** BEGIN **

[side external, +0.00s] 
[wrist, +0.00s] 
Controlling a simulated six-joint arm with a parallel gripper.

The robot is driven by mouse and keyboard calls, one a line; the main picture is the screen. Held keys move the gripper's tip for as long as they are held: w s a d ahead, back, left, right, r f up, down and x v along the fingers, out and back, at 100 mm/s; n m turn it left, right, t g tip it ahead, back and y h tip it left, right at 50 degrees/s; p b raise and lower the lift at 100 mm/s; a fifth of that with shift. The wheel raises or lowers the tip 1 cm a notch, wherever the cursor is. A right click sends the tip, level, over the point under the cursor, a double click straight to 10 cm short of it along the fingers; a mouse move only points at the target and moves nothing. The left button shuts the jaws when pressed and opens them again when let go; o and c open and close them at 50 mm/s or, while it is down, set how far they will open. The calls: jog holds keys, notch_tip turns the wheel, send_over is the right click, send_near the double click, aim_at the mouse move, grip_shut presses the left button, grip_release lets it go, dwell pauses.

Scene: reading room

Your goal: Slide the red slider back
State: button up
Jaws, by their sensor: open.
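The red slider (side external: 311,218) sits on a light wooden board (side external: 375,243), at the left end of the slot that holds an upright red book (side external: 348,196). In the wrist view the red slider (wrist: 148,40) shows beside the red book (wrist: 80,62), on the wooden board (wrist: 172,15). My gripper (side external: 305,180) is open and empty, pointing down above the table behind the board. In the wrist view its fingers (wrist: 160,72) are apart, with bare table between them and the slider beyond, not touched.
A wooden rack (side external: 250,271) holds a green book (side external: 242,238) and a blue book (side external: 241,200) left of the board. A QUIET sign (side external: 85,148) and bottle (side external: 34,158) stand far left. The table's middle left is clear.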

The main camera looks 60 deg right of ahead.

** END **

> Task details
What you return should be the lines from the start of the data through the line with "Controlling a simulated", quoted exactly and nothing more.

> Exercise answer
[side external, +0.00s] 
[wrist, +0.00s] 
Controlling a simulated six-joint arm with a parallel gripper.

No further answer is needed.